工藤:そうそう、夜のシーンが多くてほとんど眠れない過酷な現場だったと思うんですけど、あるAV女優が出てたんですが、彼女がかなり神経質で、気の強い娘なんです。カラミのシーンを撮るベッドとかソファーを全部殺菌スプレーで除菌しないとカランでくれない。その除菌も黒川君がやる。そして、通り魔みたいな殺人鬼の男が、出てくるんですが、その男が人を殺すと死体にナイフでSの文字を刻むんです。その女優も殺される設定で、尻にS字の傷を特殊メークで付けなきゃならない。尻にパテを盛って血のりで色をつけるんですが、結構時間がかかってました。しかも、つながりがあるんで、何度も付けたり消したりしなきゃならない。黒川君は一日中、気の強い女優の尻と格闘してましたね。
稲山:監督はそれを見て楽しんでたんですか?
工藤:いやいや、大変だなと思って感謝してました。
稲山:本当ですか?
工藤:本当です(笑)。黒川君は2016年に「ヴィレッジ・オン・ヴィレッジ」で一般映画デビューしてますし、これから期待の監督ですね。
稲山:ああ、そうそう。瀧島弘義監督の「美尻誘惑 公衆便所のいたずら」も面白いですよ。夢想する女流作家の話です。これは、お薦めです。
工藤:瀧島君は、僕がエクセスで初めて撮った、1999年「人妻発情期 不倫まみれ」の時に稲山さんに紹介されて、色々ピンク映画についてアドバイスしてくれたんですよ。

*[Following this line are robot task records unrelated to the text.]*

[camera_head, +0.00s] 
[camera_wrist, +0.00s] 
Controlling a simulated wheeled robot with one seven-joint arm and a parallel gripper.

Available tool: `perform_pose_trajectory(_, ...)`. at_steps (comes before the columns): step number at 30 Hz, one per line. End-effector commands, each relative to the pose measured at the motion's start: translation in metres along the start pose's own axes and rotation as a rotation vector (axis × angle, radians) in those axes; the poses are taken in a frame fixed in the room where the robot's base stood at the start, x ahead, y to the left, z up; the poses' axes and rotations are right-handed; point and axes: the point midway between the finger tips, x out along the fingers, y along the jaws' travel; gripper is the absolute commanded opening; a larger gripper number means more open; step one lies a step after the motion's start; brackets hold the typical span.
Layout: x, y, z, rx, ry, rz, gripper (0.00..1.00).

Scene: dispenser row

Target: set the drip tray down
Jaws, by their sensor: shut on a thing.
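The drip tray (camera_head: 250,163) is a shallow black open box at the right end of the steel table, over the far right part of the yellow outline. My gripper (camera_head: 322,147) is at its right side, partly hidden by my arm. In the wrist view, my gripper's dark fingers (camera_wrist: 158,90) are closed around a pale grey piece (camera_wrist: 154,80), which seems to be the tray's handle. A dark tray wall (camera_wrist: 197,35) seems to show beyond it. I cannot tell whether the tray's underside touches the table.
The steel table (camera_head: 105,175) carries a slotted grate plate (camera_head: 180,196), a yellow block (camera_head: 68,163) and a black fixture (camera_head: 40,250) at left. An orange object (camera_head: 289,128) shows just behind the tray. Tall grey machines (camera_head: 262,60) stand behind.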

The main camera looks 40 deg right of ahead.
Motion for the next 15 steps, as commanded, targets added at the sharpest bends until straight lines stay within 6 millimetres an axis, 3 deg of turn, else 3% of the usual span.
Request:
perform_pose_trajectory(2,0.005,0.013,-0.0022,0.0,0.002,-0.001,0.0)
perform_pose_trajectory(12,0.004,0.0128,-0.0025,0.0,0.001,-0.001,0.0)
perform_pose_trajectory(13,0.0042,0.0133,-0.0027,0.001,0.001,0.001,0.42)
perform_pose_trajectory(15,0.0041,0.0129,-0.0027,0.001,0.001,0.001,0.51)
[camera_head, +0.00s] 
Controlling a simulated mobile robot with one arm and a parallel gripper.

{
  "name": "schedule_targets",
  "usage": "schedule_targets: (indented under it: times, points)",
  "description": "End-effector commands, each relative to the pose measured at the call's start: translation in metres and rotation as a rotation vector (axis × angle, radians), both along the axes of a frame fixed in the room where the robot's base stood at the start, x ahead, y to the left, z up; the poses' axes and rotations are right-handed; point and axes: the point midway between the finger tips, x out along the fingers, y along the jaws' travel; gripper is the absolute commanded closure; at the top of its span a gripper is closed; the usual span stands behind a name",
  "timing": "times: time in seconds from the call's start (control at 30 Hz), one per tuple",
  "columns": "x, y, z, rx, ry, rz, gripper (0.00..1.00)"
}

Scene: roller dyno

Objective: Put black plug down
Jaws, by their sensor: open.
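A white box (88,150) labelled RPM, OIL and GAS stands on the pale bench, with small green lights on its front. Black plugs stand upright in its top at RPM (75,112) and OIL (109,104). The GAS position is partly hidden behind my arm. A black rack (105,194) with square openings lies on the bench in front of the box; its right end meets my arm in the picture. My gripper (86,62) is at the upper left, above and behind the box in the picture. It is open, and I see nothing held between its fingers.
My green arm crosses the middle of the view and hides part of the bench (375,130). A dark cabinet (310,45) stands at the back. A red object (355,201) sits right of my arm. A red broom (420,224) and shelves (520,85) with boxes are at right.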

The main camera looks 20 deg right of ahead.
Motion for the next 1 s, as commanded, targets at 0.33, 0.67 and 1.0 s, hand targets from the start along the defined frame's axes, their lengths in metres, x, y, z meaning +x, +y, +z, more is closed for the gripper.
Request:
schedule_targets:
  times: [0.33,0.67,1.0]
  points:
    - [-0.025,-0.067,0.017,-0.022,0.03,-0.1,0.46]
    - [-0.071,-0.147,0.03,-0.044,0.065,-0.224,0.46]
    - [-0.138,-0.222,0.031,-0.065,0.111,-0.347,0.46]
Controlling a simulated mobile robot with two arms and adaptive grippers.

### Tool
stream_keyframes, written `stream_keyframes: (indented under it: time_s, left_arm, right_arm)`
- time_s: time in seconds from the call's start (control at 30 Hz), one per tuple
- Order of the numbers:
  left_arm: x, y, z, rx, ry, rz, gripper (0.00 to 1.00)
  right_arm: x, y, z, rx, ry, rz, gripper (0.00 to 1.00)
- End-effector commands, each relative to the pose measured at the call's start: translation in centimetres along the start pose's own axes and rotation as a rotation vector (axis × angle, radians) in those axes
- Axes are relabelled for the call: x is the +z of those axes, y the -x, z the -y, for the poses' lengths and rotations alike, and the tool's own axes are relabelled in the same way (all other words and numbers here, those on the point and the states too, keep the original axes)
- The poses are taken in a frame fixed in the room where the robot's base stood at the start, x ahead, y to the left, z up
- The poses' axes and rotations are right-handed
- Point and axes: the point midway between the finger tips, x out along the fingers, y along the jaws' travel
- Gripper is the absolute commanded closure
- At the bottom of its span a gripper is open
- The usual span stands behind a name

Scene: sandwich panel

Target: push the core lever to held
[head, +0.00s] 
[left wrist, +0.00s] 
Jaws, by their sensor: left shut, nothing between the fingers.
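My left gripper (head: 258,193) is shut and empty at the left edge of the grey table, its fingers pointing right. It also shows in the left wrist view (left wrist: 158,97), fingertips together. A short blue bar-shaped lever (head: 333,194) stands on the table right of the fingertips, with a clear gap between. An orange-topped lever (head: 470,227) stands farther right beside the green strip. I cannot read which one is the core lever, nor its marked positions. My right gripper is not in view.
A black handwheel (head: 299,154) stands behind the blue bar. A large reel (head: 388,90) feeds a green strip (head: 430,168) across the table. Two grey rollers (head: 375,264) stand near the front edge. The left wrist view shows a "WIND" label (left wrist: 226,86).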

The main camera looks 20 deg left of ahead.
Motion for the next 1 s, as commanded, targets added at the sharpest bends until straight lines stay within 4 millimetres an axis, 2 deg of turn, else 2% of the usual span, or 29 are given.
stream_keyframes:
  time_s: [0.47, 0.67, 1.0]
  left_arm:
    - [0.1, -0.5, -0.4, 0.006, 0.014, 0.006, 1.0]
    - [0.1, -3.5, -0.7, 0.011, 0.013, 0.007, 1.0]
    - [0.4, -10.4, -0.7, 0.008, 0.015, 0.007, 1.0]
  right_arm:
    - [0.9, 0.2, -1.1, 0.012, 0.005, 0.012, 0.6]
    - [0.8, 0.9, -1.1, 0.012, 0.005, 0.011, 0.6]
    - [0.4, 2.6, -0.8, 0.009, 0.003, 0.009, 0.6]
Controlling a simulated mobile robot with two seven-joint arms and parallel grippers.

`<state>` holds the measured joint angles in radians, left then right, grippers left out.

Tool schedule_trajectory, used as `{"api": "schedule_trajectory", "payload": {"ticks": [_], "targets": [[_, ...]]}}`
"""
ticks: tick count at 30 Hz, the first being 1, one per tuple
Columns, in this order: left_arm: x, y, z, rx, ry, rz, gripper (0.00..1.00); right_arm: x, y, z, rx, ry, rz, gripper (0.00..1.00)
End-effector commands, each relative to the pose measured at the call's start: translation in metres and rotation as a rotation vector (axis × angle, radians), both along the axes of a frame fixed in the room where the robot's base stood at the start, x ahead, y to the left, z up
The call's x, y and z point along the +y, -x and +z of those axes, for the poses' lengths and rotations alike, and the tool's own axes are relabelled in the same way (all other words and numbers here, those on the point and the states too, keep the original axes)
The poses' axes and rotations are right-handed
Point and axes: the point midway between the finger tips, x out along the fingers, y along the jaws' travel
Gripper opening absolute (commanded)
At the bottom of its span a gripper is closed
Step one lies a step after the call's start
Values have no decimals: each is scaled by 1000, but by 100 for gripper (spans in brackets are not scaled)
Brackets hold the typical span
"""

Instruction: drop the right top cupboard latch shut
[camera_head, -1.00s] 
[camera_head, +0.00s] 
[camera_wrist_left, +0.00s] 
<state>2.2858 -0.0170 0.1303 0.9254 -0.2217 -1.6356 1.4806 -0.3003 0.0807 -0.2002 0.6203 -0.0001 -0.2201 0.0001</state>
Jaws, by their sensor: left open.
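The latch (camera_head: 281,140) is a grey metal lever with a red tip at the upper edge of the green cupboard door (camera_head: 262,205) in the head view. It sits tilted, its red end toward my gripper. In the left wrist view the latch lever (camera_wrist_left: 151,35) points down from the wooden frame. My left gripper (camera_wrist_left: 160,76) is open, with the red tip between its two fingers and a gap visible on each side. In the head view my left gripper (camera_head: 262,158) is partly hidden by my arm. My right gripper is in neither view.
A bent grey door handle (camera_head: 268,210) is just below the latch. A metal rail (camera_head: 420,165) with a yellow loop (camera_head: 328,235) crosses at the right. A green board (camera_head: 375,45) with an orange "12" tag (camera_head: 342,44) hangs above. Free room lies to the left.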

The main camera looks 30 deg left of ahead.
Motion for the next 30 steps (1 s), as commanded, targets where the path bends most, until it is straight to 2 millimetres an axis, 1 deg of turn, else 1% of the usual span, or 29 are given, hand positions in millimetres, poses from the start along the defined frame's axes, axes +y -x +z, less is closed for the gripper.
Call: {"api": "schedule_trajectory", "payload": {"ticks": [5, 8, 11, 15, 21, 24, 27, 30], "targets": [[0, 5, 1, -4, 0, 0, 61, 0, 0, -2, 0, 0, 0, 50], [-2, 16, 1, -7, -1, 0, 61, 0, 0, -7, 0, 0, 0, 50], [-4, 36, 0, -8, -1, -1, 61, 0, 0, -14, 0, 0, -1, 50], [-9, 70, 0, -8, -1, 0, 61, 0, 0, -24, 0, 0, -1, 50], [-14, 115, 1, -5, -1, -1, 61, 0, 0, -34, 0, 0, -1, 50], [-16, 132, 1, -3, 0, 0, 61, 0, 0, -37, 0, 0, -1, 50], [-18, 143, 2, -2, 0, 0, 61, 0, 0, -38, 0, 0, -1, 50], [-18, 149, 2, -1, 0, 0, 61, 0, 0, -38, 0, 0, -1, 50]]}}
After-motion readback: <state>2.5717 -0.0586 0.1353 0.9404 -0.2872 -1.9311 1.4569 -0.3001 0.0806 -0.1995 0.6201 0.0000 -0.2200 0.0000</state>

スタッフとかキャストとか。彼は、前年「三十路銀行員 極太狂い」でデビューしてましたからね。
稲山:そうでしたね。
工藤:瀧島君は凄くピュアな男で「公衆便所」という企画をもらって本当に悩んでたんですよ、撮るべきか、撮らざるべきかと。「人妻銀行員」が凄く奇麗な映画でしたからね。俺も、瀧島君に「公衆便所」とは、稲山さんも酷い人だと思ってたんです。しかし、そこから傑作が生まれるという…。分からないもんですね。
稲山:あれは、アテネフランセでも上映しましたからね。
工藤:稲山さんにとっても思い入れの深い作品の一つという事ですね。